- **Supplied information**
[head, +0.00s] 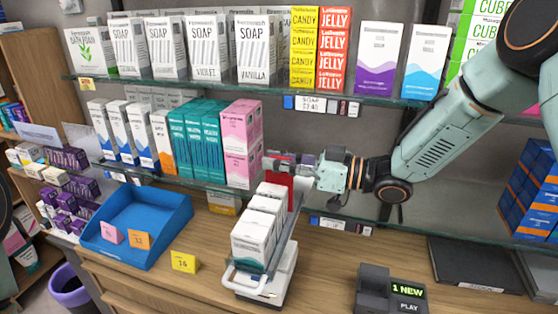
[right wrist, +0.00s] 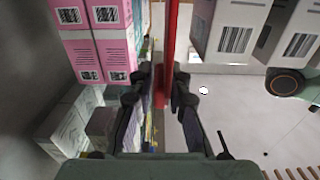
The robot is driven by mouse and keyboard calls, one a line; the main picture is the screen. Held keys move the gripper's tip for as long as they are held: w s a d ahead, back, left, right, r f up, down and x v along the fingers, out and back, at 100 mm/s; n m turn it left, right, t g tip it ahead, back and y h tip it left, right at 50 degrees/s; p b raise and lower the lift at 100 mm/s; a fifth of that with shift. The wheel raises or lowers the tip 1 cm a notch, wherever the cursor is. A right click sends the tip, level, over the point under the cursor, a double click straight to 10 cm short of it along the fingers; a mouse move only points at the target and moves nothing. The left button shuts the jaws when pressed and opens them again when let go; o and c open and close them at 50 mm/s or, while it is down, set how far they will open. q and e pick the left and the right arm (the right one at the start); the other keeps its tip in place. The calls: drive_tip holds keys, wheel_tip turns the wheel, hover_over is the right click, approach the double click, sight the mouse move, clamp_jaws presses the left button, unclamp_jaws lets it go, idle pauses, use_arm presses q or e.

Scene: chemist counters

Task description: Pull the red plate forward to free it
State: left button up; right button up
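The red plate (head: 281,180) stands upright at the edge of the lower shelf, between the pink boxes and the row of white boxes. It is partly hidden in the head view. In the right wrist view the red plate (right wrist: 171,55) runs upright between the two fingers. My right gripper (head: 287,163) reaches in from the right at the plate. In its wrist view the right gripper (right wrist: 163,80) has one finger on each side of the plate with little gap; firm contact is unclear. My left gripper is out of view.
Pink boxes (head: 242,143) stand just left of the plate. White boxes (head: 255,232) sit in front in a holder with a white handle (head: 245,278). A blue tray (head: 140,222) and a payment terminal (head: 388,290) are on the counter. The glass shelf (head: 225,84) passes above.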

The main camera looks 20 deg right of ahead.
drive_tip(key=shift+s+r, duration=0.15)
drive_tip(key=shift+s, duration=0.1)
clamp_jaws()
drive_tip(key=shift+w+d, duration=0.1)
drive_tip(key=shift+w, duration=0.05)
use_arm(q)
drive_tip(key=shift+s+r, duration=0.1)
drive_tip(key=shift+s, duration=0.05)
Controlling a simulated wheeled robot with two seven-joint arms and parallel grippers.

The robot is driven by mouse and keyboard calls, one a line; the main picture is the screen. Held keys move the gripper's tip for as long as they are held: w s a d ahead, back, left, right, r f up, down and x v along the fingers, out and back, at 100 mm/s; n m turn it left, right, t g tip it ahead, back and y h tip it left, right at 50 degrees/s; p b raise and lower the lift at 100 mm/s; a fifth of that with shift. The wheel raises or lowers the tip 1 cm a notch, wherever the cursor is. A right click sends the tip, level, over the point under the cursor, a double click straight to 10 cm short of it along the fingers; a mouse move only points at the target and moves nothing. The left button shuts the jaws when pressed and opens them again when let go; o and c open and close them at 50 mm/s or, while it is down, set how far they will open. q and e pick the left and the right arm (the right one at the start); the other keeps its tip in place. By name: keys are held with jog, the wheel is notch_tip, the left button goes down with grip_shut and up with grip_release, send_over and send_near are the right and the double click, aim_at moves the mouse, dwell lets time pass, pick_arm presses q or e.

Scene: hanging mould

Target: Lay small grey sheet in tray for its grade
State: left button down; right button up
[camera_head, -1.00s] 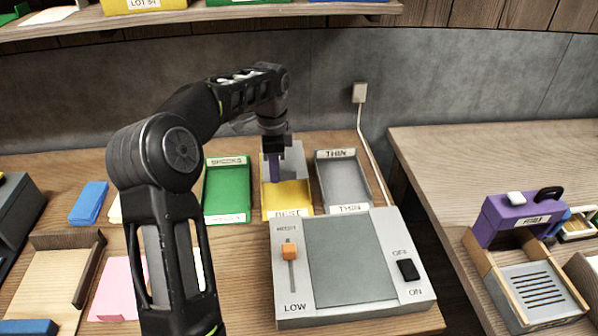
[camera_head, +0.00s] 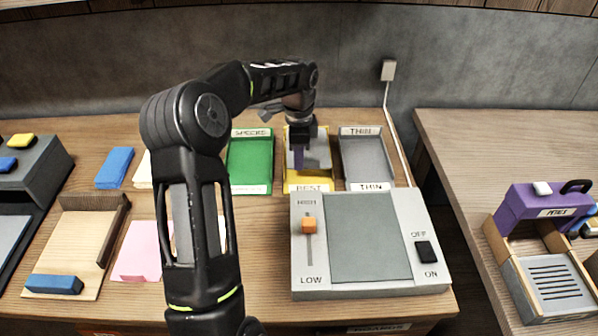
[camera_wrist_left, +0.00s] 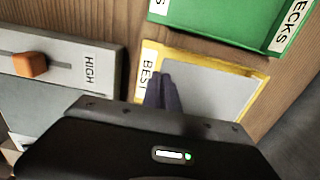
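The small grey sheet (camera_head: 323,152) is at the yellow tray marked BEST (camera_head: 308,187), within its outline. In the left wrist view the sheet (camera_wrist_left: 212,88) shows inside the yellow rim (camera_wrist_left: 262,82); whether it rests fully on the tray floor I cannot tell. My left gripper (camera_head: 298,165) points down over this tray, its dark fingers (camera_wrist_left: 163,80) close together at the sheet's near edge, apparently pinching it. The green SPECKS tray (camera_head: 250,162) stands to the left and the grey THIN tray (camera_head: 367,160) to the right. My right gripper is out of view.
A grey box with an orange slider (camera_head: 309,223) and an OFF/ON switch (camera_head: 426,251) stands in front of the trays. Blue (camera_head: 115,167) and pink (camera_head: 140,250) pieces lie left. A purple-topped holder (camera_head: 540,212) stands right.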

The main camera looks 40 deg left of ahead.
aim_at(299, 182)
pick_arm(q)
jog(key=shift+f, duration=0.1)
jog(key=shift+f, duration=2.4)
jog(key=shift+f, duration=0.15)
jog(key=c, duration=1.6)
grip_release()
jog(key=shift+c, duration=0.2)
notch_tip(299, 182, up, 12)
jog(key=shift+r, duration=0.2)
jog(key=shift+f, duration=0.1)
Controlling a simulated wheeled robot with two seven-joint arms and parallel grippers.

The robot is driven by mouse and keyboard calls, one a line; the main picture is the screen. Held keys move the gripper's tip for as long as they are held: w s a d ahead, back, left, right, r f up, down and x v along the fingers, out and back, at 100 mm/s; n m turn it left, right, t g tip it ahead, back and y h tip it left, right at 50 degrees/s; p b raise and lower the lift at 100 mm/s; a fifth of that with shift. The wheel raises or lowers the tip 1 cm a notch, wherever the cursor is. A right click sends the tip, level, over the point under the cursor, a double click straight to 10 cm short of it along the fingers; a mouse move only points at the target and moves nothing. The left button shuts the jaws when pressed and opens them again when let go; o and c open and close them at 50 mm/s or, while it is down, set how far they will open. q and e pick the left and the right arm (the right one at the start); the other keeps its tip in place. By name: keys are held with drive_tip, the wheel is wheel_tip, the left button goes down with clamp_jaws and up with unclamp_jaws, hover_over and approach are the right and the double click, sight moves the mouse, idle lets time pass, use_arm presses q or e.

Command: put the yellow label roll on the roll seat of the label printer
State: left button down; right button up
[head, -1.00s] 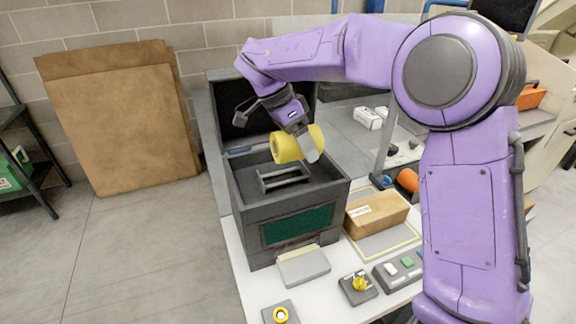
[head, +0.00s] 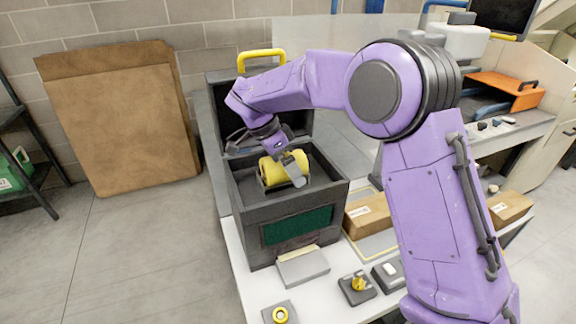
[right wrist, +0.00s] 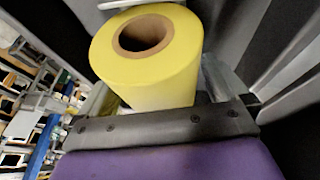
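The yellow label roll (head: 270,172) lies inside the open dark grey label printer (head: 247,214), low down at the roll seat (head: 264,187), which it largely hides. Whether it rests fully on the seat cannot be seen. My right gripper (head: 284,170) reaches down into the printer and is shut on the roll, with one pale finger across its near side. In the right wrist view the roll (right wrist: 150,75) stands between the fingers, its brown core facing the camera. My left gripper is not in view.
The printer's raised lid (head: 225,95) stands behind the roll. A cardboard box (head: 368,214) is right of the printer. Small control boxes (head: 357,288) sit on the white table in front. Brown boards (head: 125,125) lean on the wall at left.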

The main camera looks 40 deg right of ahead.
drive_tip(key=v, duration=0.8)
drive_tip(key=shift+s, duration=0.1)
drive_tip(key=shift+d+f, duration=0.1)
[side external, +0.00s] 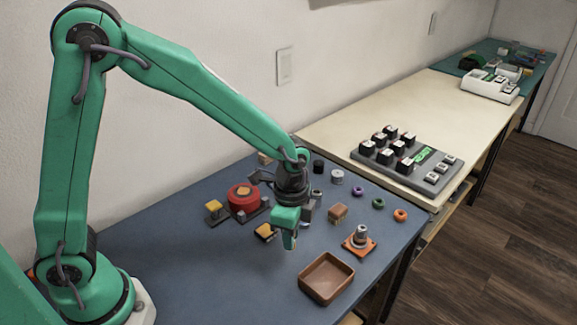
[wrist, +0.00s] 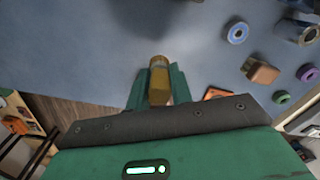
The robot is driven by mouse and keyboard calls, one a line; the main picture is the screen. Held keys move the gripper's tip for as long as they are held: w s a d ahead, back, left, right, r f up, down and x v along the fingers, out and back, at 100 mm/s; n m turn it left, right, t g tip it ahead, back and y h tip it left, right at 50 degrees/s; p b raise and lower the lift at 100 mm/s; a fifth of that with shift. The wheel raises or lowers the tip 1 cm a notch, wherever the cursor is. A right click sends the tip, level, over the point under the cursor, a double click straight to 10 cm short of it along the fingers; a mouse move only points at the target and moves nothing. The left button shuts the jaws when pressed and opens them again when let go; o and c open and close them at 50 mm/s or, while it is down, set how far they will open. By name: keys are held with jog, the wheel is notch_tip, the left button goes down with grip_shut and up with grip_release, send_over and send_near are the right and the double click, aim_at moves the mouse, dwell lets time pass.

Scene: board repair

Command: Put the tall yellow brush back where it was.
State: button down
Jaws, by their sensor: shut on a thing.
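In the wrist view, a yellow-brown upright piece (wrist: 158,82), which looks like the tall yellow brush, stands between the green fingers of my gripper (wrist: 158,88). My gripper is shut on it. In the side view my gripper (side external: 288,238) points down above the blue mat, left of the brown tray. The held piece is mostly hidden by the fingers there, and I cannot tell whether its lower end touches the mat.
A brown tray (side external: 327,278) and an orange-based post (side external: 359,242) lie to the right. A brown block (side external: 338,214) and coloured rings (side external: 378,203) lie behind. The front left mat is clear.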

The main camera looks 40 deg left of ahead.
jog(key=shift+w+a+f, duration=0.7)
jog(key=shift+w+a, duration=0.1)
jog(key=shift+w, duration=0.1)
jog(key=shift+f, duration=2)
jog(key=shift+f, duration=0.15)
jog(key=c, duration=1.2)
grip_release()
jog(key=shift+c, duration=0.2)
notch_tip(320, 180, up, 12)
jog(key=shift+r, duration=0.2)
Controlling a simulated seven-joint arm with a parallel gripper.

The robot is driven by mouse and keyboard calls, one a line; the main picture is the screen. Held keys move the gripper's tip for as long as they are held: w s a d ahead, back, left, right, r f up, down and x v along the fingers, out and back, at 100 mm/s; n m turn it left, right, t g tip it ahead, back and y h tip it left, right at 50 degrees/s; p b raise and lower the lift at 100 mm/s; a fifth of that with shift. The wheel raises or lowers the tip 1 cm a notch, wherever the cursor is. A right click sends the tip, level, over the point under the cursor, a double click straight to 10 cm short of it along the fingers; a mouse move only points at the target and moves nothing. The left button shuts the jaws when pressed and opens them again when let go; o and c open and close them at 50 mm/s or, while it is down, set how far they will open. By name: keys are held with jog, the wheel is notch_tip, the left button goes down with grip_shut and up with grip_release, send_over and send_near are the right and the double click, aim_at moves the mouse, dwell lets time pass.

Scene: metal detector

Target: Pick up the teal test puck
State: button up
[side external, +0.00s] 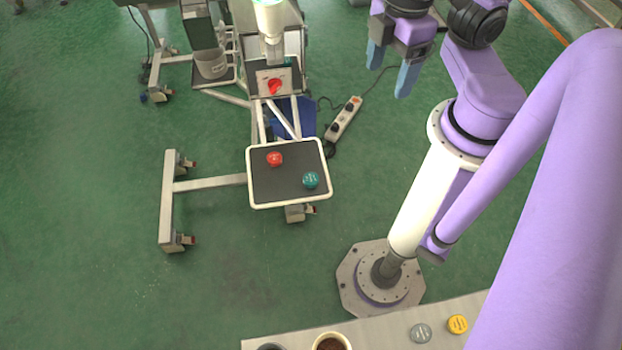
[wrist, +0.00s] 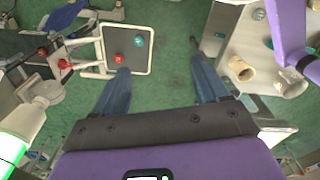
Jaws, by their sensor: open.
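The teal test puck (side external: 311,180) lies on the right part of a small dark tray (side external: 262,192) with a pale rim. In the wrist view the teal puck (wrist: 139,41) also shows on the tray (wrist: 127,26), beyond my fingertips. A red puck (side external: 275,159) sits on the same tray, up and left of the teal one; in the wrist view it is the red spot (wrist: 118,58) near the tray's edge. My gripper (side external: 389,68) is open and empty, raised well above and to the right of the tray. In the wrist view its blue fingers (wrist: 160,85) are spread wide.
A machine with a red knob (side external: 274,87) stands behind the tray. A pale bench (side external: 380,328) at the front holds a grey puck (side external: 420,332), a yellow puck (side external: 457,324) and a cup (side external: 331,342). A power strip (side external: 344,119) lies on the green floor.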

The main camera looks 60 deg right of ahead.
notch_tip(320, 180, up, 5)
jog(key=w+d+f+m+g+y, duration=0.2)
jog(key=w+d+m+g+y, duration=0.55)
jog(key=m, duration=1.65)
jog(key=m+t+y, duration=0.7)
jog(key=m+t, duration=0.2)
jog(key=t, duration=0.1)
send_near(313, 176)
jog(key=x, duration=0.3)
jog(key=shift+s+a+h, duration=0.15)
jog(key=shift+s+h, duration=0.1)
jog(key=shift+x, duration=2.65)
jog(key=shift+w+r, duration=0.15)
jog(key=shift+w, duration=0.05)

- **Exercise**
From the data above, copy each line that has the string "Scene".

- **Exercise result**
Scene: chemist counters
Scene: hanging mould
Scene: board repair
Scene: metal detector

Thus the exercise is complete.